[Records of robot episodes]
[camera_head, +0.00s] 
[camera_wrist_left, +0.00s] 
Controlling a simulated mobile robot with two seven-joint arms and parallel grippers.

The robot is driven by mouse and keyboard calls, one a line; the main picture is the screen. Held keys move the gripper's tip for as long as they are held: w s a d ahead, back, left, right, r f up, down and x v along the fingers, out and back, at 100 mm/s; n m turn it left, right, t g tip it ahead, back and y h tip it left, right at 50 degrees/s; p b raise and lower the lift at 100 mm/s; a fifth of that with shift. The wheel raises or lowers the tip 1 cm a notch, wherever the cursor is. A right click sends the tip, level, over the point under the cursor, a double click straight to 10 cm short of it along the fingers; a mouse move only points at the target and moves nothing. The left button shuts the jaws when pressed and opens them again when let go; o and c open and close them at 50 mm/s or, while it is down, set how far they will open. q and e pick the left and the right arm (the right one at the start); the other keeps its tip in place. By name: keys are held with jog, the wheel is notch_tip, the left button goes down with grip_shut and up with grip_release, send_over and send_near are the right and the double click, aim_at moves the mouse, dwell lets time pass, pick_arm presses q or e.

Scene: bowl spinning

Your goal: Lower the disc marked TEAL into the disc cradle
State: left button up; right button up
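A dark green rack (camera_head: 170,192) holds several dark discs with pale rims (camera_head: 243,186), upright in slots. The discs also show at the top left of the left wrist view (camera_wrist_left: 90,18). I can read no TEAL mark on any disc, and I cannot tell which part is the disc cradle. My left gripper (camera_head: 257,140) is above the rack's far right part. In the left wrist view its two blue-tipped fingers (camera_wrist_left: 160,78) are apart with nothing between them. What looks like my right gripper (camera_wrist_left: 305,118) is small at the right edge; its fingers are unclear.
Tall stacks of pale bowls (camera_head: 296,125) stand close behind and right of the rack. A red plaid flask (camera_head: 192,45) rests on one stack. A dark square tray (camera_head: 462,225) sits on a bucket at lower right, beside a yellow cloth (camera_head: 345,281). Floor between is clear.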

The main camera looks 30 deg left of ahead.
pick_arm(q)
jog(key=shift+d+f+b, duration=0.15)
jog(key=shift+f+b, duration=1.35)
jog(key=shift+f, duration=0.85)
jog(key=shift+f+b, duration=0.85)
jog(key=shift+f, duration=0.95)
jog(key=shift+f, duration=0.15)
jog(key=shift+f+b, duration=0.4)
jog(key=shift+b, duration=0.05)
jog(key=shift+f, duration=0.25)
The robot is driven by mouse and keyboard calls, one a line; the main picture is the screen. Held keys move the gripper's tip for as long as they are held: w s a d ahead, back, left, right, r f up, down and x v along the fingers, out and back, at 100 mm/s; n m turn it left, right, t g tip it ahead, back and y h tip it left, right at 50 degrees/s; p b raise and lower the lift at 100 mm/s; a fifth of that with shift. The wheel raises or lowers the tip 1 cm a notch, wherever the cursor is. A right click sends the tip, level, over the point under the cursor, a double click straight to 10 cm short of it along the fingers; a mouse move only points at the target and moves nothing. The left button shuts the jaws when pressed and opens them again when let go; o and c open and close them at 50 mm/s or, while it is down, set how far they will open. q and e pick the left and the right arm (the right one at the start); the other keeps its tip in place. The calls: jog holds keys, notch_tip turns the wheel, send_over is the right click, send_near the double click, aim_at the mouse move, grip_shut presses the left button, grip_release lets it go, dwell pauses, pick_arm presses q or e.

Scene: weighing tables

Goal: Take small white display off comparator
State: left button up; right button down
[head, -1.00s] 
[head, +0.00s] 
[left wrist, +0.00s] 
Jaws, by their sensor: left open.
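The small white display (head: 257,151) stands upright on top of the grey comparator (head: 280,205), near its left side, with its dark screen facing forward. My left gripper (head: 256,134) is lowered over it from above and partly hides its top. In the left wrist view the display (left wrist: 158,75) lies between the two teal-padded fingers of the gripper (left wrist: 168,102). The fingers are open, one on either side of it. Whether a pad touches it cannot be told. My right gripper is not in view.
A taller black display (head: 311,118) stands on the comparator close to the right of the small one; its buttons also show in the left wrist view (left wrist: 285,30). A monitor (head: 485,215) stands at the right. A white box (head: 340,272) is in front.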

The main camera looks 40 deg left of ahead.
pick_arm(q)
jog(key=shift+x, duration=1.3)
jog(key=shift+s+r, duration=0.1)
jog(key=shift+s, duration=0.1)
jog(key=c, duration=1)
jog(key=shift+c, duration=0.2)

## Job
Faithfully transcribe the whole of the data.

## Answer
[camera_head, +0.00s] 
[camera_wrist_left, +0.00s] 
Controlling a simulated mobile robot with two seven-joint arms and parallel grippers.

The robot is driven by mouse and keyboard calls, one a line; the main picture is the screen. Held keys move the gripper's tip for as long as they are held: w s a d ahead, back, left, right, r f up, down and x v along the fingers, out and back, at 100 mm/s; n m turn it left, right, t g tip it ahead, back and y h tip it left, right at 50 degrees/s; p b raise and lower the lift at 100 mm/s; a fifth of that with shift. The wheel raises or lowers the tip 1 cm a notch, wherever the cursor is. A right click sends the tip, level, over the point under the cursor, a double click straight to 10 cm short of it along the fingers; a mouse move only points at the target and moves nothing. The left button shuts the jaws when pressed and opens them again when let go; o and c open and close them at 50 mm/s or, while it is down, set how far they will open. q and e pick the left and the right arm (the right one at the start); the other keeps its tip in place. By name: keys are held with jog, the wheel is notch_tip, the left button goes down with grip_shut and up with grip_release, send_over and send_near are the right and the double click, aim_at moves the mouse, dwell lets time pass, pick_arm presses q or e.

Scene: bowl spinning

Your goal: Lower the disc marked TEAL into the disc cradle
State: left button up; right button up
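A dark green rack (camera_head: 170,192) holds several dark discs with pale rims (camera_head: 243,186), upright in slots. The discs also show at the top left of the left wrist view (camera_wrist_left: 90,18). I can read no TEAL mark on any disc, and I cannot tell which part is the disc cradle. My left gripper (camera_head: 257,140) is above the rack's far right part. In the left wrist view its two blue-tipped fingers (camera_wrist_left: 160,78) are apart with nothing between them. What looks like my right gripper (camera_wrist_left: 305,118) is small at the right edge; its fingers are unclear.
Tall stacks of pale bowls (camera_head: 296,125) stand close behind and right of the rack. A red plaid flask (camera_head: 192,45) rests on one stack. A dark square tray (camera_head: 462,225) sits on a bucket at lower right, beside a yellow cloth (camera_head: 345,281). Floor between is clear.

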The main camera looks 30 deg left of ahead.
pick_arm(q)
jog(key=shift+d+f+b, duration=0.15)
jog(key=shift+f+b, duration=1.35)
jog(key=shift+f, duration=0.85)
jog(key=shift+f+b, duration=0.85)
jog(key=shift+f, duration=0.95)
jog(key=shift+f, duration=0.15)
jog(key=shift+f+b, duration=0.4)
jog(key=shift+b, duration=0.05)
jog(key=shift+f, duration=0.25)
The robot is driven by mouse and keyboard calls, one a line; the main picture is the screen. Held keys move the gripper's tip for as long as they are held: w s a d ahead, back, left, right, r f up, down and x v along the fingers, out and back, at 100 mm/s; n m turn it left, right, t g tip it ahead, back and y h tip it left, right at 50 degrees/s; p b raise and lower the lift at 100 mm/s; a fifth of that with shift. The wheel raises or lowers the tip 1 cm a notch, wherever the cursor is. A right click sends the tip, level, over the point under the cursor, a double click straight to 10 cm short of it along the fingers; a mouse move only points at the target and moves nothing. The left button shuts the jaws when pressed and opens them again when let go; o and c open and close them at 50 mm/s or, while it is down, set how far they will open. q and e pick the left and the right arm (the right one at the start); the other keeps its tip in place. The calls: jog holds keys, notch_tip turns the wheel, send_over is the right click, send_near the double click, aim_at the mouse move, grip_shut presses the left button, grip_release lets it go, dwell pauses, pick_arm presses q or e.

Scene: weighing tables

Goal: Take small white display off comparator
State: left button up; right button down
[head, -1.00s] 
[head, +0.00s] 
[left wrist, +0.00s] 
Jaws, by their sensor: left open.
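The small white display (head: 257,151) stands upright on top of the grey comparator (head: 280,205), near its left side, with its dark screen facing forward. My left gripper (head: 256,134) is lowered over it from above and partly hides its top. In the left wrist view the display (left wrist: 158,75) lies between the two teal-padded fingers of the gripper (left wrist: 168,102). The fingers are open, one on either side of it. Whether a pad touches it cannot be told. My right gripper is not in view.
A taller black display (head: 311,118) stands on the comparator close to the right of the small one; its buttons also show in the left wrist view (left wrist: 285,30). A monitor (head: 485,215) stands at the right. A white box (head: 340,272) is in front.

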The main camera looks 40 deg left of ahead.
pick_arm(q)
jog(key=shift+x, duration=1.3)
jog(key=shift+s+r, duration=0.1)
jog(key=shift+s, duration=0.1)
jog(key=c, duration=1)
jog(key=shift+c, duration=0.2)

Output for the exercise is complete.